Yeah, I was touring a lot. Not insane, but 120 days a year. I was trying to figure out my family. I was also wasting a lot of time being drunk every now and again, too.



How does being on Barsuk compare to your previous label experience?
 


I've been friends with Josh and some of the dudes down at Barsuk for a long time. They're in our town, and there's a lot of other bands on the label that I've been close buddies with for a number of years. There's a little bit more of a feeling of family to it. That's really great.



Since ditching the Pedro The Lion moniker, do you still feel like you're straddling two worlds at all, or have you totally transitioned into a secular market?
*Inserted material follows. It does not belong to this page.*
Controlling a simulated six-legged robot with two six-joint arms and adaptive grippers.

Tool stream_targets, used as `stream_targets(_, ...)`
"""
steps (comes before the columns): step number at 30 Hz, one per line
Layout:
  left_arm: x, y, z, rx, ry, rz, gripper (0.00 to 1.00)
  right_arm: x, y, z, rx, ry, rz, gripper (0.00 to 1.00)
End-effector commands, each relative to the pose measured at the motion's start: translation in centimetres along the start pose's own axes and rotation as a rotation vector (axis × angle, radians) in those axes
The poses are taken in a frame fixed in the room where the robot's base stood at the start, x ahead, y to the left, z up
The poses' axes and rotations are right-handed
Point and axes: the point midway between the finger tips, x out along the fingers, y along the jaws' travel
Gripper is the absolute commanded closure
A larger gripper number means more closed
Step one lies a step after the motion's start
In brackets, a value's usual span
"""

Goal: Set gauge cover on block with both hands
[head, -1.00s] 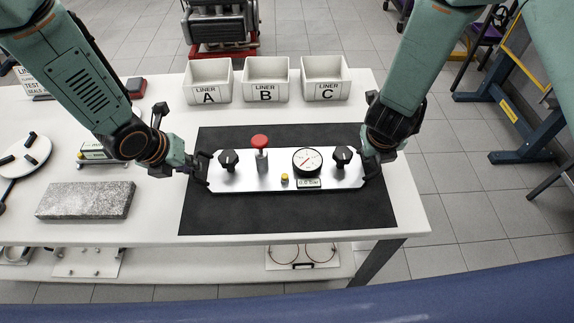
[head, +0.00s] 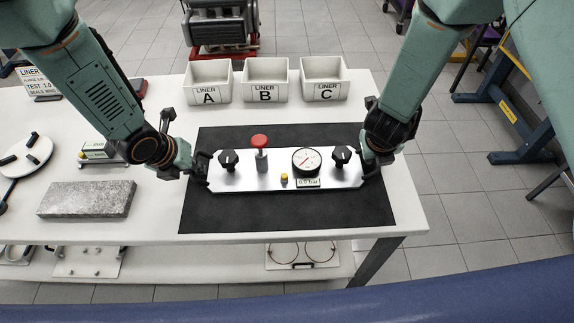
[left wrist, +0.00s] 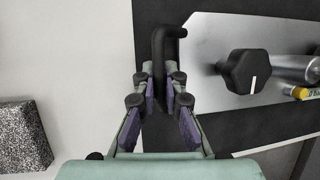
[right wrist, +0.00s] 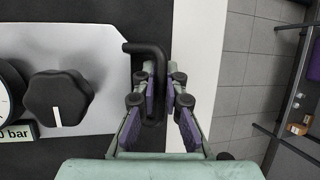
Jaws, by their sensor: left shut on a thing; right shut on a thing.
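The gauge cover (head: 240,182) is a silver plate with a round dial (head: 306,162), a red button (head: 260,141) and black knobs. It is over the black mat (head: 290,215); I cannot tell if it touches the mat. My left gripper (head: 199,167) is shut on the black handle at its left end. This handle (left wrist: 159,45) rises between the fingers in the left wrist view. My right gripper (head: 369,164) is shut on the right-end handle, which shows in the right wrist view (right wrist: 148,48). A grey speckled block (head: 87,199) lies apart on the table, left of the mat.
White bins labelled A (head: 208,83), B (head: 265,82) and C (head: 323,81) stand along the table's back edge. An engine (head: 221,22) on a red stand is on the floor behind. A round white plate (head: 27,156) is at far left. The mat is bare around the cover.

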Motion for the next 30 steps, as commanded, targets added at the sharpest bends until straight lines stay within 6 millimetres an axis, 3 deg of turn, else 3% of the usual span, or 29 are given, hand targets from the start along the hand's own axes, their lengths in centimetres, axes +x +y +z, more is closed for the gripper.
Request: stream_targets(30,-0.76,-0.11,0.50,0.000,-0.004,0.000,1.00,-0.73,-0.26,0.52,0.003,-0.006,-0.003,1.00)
I think market-wise I always had the notion, even from It's Hard To Find A Friend on, that I wanted if there were Christian people buying the records and coming to shows, I wanted them to have to go to Tower to buy the record and to have to come to a bar to see the show. I think strictly speaking market-wise, I've been in a secular market for a long time. That did happen, a lot of Christian people bought the record from Tower, rest in peace, and also would come out to the shows. At that point it was kind of cool because it was hard to tell who was who. Occasionally, you got a clue. If they yelled at you for saying shit, you got an inkling where they were coming from. Other than that, it was kind of a great equalizer. So, I'm not sure. Part of getting out of Pedro The Lion was me thinking I was going to spread my wings. There were a lot of reasons why, but in the end I am who I am. I'm stuck pondering this particular question; I don't know for how much longer, but at least for this long. In a sense I haven't really broken out of anything [laughs], I'm still right here, still working with these same issues. And I'm happy to be.
 


The lyrics on your solo album seem to espouse a fundamentally different philosophy than most Pedro The Lion lyrics. Was there any specific moment or event that happened over the past few years that really stands out to you as a turning point or a reason for that?
 


No, I think it was a gradual shift. I think you can kind of see it in the Pedro The Lion records. I expressed some doubts about the dynamics of my faith on It's Hard To Find A Friend, and there was also some affirmation there too. Winners Never Quit and Control, I feel like in hindsight kind of saw me criticizing the church, as I experienced it, and some of the hypocrisies there -- although, in a sort of vague and potentially misguided [laughs] lyrical study. It also saw me criticizing America and the hypocrisy I saw there. It was shortly after that I think that I stopped self-identifying as a Christian. Although in 2003 or 2004, I think if somebody would have given me a questionnaire to fill out that was like a personality test for whether I was a believer or not, they would have asked me are you a Christian and I would have said, "No." And then I would fill out the questionnaire, and they would have said, "Well, actually yes, you are. You believe in X, Y, and Z."
Then over '04, '05, and '06, my answers on that imaginary questionnaire just started to change one at a time. The one about do you believe the Bible is God's word and inerrant in the spirit and the letter, that was one of the first ones that I said, "You know, no, I actually don't think so." And then, "What about Hell, what do you think about Hell?" And I changed my answer to "no."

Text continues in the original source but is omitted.